WHAT THE TASK REQUIRES >>
Output the lines that follow exactly as they are.

THE INPUT >>
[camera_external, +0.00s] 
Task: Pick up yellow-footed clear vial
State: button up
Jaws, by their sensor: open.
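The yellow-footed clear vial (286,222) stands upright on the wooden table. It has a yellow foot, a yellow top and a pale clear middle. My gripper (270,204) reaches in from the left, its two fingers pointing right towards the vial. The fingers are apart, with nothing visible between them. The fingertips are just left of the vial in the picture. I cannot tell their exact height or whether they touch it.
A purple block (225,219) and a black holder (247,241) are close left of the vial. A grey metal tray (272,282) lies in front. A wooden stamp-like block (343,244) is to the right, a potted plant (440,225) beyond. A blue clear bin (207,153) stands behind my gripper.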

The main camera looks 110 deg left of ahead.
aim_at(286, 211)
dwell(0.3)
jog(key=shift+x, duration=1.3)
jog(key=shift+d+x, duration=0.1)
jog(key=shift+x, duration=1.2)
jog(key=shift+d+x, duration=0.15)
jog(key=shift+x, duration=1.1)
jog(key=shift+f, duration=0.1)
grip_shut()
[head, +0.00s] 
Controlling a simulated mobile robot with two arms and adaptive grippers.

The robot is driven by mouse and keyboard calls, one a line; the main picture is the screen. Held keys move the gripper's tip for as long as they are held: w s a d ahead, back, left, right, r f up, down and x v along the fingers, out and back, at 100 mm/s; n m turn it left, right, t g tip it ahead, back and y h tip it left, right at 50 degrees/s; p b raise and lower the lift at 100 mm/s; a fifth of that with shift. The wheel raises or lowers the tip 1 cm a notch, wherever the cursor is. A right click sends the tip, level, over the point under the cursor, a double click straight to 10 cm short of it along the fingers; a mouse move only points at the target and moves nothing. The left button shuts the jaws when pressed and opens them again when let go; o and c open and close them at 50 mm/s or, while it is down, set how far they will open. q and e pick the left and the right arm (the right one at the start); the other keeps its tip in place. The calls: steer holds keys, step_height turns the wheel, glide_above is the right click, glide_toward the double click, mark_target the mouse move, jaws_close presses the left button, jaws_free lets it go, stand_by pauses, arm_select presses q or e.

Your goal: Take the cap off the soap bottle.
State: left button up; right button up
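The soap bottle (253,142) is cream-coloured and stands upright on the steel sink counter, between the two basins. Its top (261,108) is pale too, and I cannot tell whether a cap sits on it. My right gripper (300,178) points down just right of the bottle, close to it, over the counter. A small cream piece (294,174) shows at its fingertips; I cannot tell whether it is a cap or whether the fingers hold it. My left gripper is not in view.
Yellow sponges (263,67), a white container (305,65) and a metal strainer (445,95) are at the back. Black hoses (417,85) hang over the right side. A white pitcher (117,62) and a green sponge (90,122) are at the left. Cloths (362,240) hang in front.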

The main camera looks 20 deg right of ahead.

SOLUTION TO THE EXERCISE >>
[camera_external, +0.00s] 
Task: Pick up yellow-footed clear vial
State: button up
Jaws, by their sensor: open.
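The yellow-footed clear vial (286,222) stands upright on the wooden table. It has a yellow foot, a yellow top and a pale clear middle. My gripper (270,204) reaches in from the left, its two fingers pointing right towards the vial. The fingers are apart, with nothing visible between them. The fingertips are just left of the vial in the picture. I cannot tell their exact height or whether they touch it.
A purple block (225,219) and a black holder (247,241) are close left of the vial. A grey metal tray (272,282) lies in front. A wooden stamp-like block (343,244) is to the right, a potted plant (440,225) beyond. A blue clear bin (207,153) stands behind my gripper.

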The main camera looks 110 deg left of ahead.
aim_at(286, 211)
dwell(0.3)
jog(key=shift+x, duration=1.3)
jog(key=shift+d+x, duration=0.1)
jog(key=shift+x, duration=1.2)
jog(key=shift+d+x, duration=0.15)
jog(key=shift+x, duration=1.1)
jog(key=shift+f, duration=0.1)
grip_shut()
[head, +0.00s] 
Controlling a simulated mobile robot with two arms and adaptive grippers.

The robot is driven by mouse and keyboard calls, one a line; the main picture is the screen. Held keys move the gripper's tip for as long as they are held: w s a d ahead, back, left, right, r f up, down and x v along the fingers, out and back, at 100 mm/s; n m turn it left, right, t g tip it ahead, back and y h tip it left, right at 50 degrees/s; p b raise and lower the lift at 100 mm/s; a fifth of that with shift. The wheel raises or lowers the tip 1 cm a notch, wherever the cursor is. A right click sends the tip, level, over the point under the cursor, a double click straight to 10 cm short of it along the fingers; a mouse move only points at the target and moves nothing. The left button shuts the jaws when pressed and opens them again when let go; o and c open and close them at 50 mm/s or, while it is down, set how far they will open. q and e pick the left and the right arm (the right one at the start); the other keeps its tip in place. The calls: steer holds keys, step_height turns the wheel, glide_above is the right click, glide_toward the double click, mark_target the mouse move, jaws_close presses the left button, jaws_free lets it go, stand_by pauses, arm_select presses q or e.

Your goal: Take the cap off the soap bottle.
State: left button up; right button up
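The soap bottle (253,142) is cream-coloured and stands upright on the steel sink counter, between the two basins. Its top (261,108) is pale too, and I cannot tell whether a cap sits on it. My right gripper (300,178) points down just right of the bottle, close to it, over the counter. A small cream piece (294,174) shows at its fingertips; I cannot tell whether it is a cap or whether the fingers hold it. My left gripper is not in view.
Yellow sponges (263,67), a white container (305,65) and a metal strainer (445,95) are at the back. Black hoses (417,85) hang over the right side. A white pitcher (117,62) and a green sponge (90,122) are at the left. Cloths (362,240) hang in front.

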The main camera looks 20 deg right of ahead.

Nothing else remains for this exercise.